There's a Precedent for Trump's Indictment: Spiro AgnewRoundup
tags: Richard Nixon, corruption, Spiro Agnew
Zach Messitte is the former president of Ripon College in Wisconsin and coauthor of Republican Populist: Spiro Agnew and the Origins of Donald Trump’s America.
Charles Holden is professor of history at St. Mary's College of Maryland and coauthor of Republican Populist: Spiro Agnew and the Origins of Donald Trump’s America.
Jerald Podair is professor of history and Robert S. French professor of American studies at Lawrence University. He is coauthor of Republican Populist: Spiro Agnew and the Origins of Donald Trump’s America.
The indictment of former president Donald Trump has taken the country into uncharted territory. Yet the case bears considerable resemblance to the successful prosecution of Vice President Spiro Agnew in 1973.
Fifty years ago this spring, a team of young lawyers in the U.S. attorney’s office in Baltimore amassed evidence that Agnew took bribes in exchange for companies winning state engineering contracts in Maryland. Then, as now, observers recognized that the United States was entering an era of holding its most powerful political leaders accountable for legal wrongdoing. As The Washington Post Editorial Board wrote at the time, the test would be whether the Justice Department and the courts could “proceed as they would proceed with any other public official — rigorously, impartially and promptly.”
The system passed that test, and on Oct. 10, 1973, Agnew resigned and entered a nolo contendere plea that ensured he would avoid jail time.
It’s not surprising that Agnew’s political fall anticipates Trump’s legal problems.

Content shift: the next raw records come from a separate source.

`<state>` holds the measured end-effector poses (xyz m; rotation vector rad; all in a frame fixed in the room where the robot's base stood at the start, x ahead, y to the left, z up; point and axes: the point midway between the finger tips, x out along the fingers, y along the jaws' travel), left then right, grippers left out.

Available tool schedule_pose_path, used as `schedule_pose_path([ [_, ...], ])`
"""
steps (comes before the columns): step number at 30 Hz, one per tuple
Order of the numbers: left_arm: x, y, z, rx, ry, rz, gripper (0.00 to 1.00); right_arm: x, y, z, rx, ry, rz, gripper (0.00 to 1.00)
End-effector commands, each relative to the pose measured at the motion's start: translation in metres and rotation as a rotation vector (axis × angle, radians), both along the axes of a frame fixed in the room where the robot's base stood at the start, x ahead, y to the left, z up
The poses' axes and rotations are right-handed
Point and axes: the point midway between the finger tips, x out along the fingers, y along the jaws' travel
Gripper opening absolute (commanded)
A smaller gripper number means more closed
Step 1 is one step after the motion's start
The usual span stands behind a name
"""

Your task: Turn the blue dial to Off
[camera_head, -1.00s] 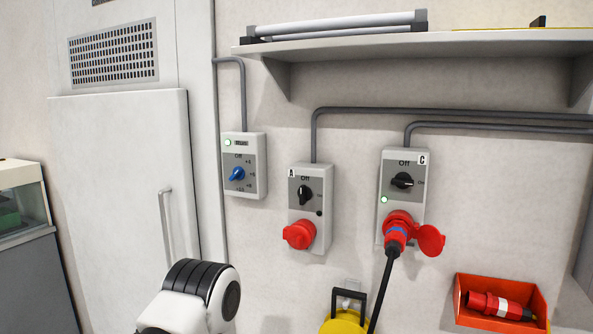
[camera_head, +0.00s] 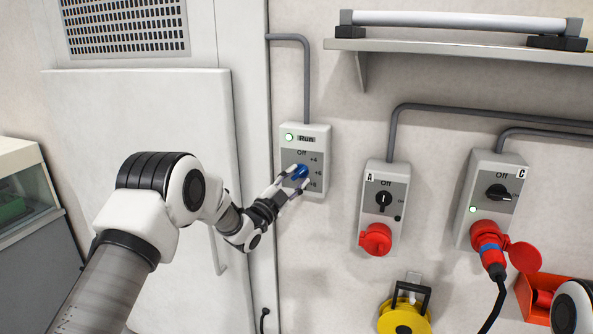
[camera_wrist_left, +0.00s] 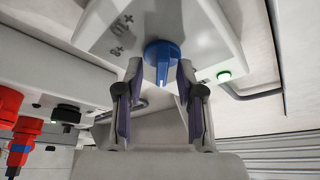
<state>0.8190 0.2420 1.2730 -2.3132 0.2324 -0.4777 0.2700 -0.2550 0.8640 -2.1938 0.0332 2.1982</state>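The blue dial (camera_head: 301,171) is on a grey wall box (camera_head: 318,132) with Off at its upper left and +4, +6 and +8 down its right. The box's display reads Run and its lamp is green. My left gripper (camera_head: 296,184) is at the dial, with its fingers apart on either side. In the left wrist view, the dial (camera_wrist_left: 161,55) sits between the fingertips (camera_wrist_left: 161,72). Contact is hard to tell. A white mark shows on its near edge; which label it points at is unclear. My right gripper is out of view.
Switch box A (camera_head: 369,205) and switch box C (camera_head: 484,170) are to the right, C with a red plug (camera_head: 491,256) in it. A shelf (camera_head: 480,57) is above them. A white cabinet door (camera_head: 130,110) is on the left. A yellow reel (camera_head: 402,318) is below.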

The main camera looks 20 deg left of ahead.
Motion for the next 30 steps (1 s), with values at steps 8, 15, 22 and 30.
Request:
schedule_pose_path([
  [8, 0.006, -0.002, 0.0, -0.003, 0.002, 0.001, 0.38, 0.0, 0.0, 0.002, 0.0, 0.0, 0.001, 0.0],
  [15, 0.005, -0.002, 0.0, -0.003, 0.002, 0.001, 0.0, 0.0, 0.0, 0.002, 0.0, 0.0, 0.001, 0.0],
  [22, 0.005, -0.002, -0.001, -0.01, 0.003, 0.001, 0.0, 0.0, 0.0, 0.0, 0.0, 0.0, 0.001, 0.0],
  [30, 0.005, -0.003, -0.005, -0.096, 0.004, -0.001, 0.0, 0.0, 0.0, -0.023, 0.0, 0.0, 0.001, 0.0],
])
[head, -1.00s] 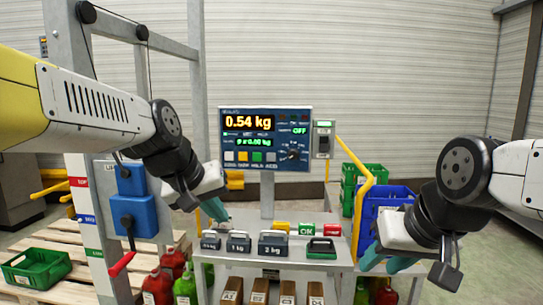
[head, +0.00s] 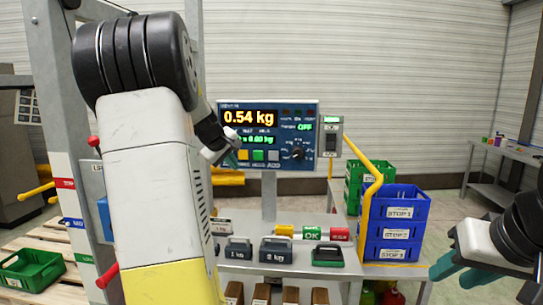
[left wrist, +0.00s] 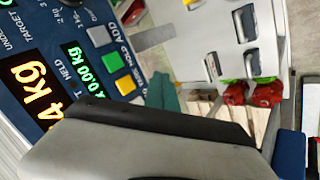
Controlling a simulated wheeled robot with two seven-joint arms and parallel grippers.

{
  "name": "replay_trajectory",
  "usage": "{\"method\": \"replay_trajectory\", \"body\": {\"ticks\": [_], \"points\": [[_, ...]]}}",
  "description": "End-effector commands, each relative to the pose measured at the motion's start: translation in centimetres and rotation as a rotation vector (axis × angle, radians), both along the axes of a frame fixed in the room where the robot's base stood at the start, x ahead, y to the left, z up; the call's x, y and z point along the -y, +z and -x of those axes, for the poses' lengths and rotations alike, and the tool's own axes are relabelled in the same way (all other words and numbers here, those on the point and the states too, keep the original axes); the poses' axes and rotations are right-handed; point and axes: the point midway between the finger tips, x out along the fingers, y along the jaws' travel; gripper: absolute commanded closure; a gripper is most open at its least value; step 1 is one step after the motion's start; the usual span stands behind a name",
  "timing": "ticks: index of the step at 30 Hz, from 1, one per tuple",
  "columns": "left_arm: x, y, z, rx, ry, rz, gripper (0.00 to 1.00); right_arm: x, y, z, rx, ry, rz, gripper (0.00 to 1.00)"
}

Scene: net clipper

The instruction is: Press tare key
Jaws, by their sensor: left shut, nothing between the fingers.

After all, one can trace the popularity of Trump’s combative political temperament and slashing populism back to Agnew’s long-forgotten career.
While their two cases are similar, one crucial difference exposes how much Republican politics and media have changed over the past half-century.
Agnew burst onto the national political scene in 1968 buoyed by the “backlash” vote against the civil rights, anti-Vietnam War and counterculture movements. The Maryland governor caught the eye of Pat Buchanan, an aide to Republican presidential front-runner Richard M. Nixon, in the aftermath of the Rev. Martin Luther King Jr.’s assassination. Riots broke out across America, and while the leaders of Baltimore’s Black community had tried to contain the violence, Agnew castigated them for not denouncing it in terms he found sufficiently emphatic.
Later that summer, Nixon chose Agnew — despite the governor having no national name recognition — to be his running mate. As vice president, Agnew launched a populist assault that has become all too familiar now, blazing a trail of speeches in 1969 and 1970 that went a long way toward altering the nation’s political landscape.